### Records to use ###
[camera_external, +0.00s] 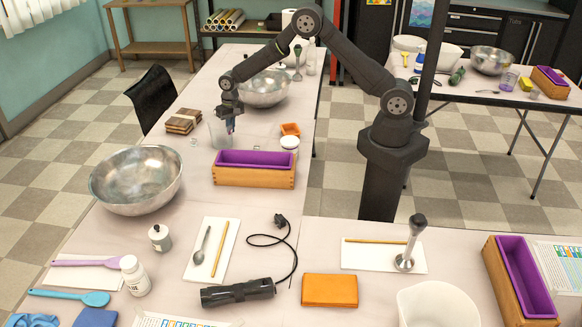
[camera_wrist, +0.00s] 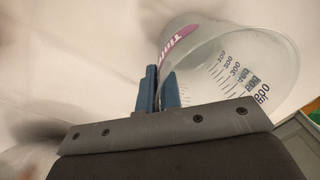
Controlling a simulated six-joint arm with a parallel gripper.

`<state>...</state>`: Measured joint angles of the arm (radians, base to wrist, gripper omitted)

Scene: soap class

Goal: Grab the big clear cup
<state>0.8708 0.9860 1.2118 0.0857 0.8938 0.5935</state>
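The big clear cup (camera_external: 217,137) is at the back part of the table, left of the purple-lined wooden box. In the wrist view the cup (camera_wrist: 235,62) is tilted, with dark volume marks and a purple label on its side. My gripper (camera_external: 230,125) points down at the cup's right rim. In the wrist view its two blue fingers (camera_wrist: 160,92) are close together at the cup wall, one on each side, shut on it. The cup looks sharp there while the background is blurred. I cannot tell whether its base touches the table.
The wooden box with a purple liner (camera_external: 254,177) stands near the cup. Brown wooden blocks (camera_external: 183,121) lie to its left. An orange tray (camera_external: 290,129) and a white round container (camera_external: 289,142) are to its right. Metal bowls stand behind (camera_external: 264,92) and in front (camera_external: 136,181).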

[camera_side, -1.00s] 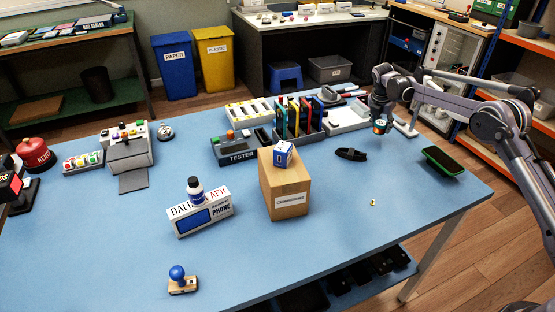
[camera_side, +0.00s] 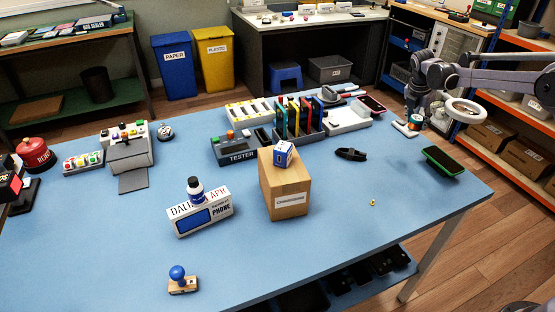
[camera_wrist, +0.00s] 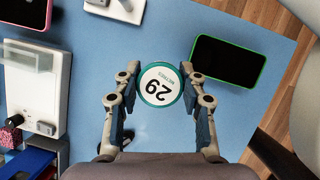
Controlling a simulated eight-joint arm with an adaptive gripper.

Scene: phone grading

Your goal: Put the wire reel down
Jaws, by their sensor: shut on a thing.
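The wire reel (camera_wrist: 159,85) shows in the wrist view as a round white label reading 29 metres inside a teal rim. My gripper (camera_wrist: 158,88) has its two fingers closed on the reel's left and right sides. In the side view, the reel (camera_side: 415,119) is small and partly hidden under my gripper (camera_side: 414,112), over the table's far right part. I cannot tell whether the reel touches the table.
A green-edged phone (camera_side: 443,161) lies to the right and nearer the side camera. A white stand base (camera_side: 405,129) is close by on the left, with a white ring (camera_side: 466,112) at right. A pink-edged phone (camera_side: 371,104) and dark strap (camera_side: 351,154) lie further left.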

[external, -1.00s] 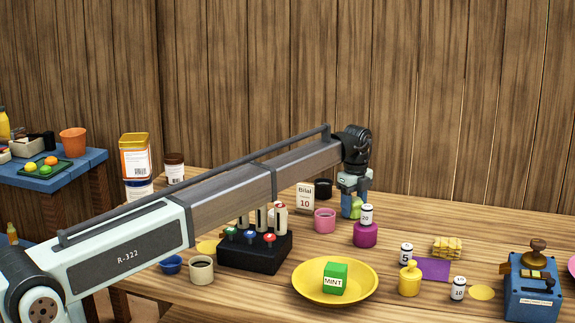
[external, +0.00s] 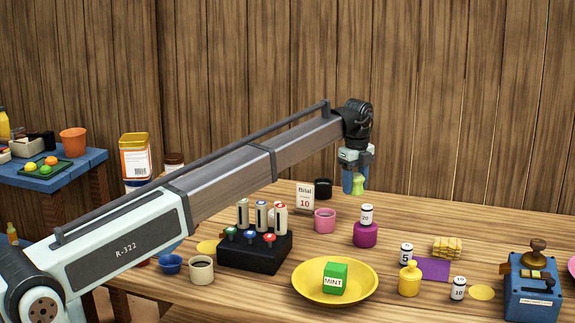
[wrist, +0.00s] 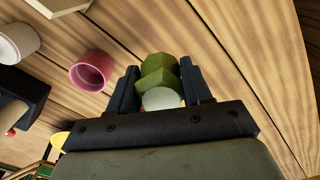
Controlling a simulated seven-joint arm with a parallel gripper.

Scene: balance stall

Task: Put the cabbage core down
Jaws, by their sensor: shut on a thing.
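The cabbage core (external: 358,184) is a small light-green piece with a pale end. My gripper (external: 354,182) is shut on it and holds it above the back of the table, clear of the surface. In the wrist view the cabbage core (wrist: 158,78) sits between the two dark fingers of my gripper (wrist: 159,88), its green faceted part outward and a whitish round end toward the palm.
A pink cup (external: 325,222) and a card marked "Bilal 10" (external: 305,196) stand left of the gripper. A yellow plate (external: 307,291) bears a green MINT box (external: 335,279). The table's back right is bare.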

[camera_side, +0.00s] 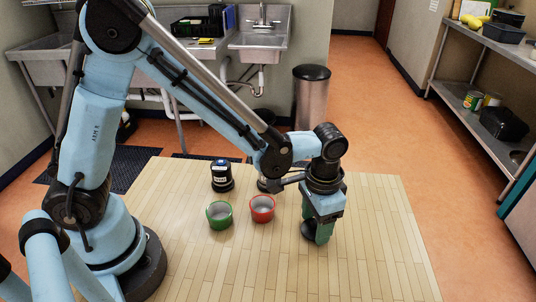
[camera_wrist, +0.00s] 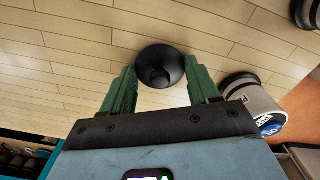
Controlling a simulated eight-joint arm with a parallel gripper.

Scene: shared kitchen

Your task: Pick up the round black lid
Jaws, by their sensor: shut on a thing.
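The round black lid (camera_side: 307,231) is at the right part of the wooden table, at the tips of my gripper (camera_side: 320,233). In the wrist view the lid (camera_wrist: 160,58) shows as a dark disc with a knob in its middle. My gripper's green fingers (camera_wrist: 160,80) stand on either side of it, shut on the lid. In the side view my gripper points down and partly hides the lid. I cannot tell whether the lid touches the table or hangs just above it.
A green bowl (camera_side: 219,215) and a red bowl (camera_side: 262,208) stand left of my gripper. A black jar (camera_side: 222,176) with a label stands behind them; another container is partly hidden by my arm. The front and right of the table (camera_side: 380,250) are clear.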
###
### Records to use ###
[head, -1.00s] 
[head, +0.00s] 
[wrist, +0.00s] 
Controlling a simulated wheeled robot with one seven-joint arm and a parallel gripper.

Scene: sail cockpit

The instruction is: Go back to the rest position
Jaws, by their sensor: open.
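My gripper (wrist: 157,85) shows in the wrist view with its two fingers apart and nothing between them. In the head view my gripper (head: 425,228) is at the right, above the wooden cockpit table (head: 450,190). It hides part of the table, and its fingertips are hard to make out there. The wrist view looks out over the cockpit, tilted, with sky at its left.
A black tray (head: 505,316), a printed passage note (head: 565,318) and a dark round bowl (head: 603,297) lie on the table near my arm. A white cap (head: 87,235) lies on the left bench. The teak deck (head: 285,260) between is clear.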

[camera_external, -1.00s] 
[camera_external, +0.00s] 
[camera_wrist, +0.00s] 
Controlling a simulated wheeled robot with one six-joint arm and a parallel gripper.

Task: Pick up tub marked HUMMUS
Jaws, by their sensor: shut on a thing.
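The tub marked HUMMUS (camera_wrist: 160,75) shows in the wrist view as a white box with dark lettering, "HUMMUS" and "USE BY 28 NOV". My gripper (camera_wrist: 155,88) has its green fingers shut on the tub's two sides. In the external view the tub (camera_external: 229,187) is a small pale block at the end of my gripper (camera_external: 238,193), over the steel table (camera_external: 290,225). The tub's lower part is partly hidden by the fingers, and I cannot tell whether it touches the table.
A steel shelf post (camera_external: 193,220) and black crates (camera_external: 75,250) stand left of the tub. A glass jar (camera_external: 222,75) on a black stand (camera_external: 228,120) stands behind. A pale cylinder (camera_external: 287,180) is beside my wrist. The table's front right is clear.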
###
### Records to use ###
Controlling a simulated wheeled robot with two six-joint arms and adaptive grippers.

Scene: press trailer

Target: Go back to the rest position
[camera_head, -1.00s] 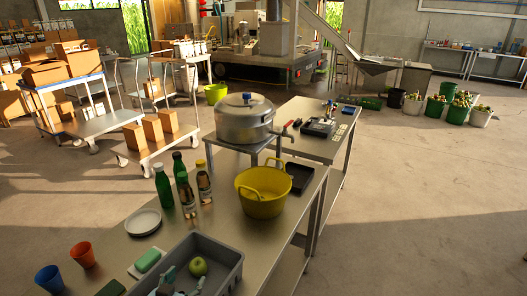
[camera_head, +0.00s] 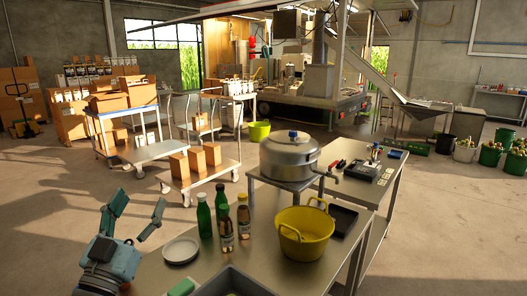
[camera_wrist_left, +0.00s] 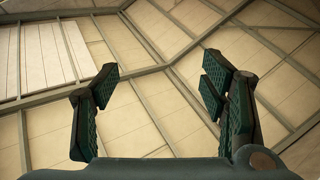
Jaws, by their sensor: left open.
###
▶ _To do_
Retype exactly what runs from the line containing "Controlling a simulated six-joint" through the line containing "Goal: Grab the big clear cup", both lines included, and stop there.

▶ _Output for this task_
Controlling a simulated six-joint arm with a parallel gripper.

`<state>...</state>`: Measured joint angles of the arm (radians, base to wrist, gripper omitted)

Scene: soap class

Goal: Grab the big clear cup

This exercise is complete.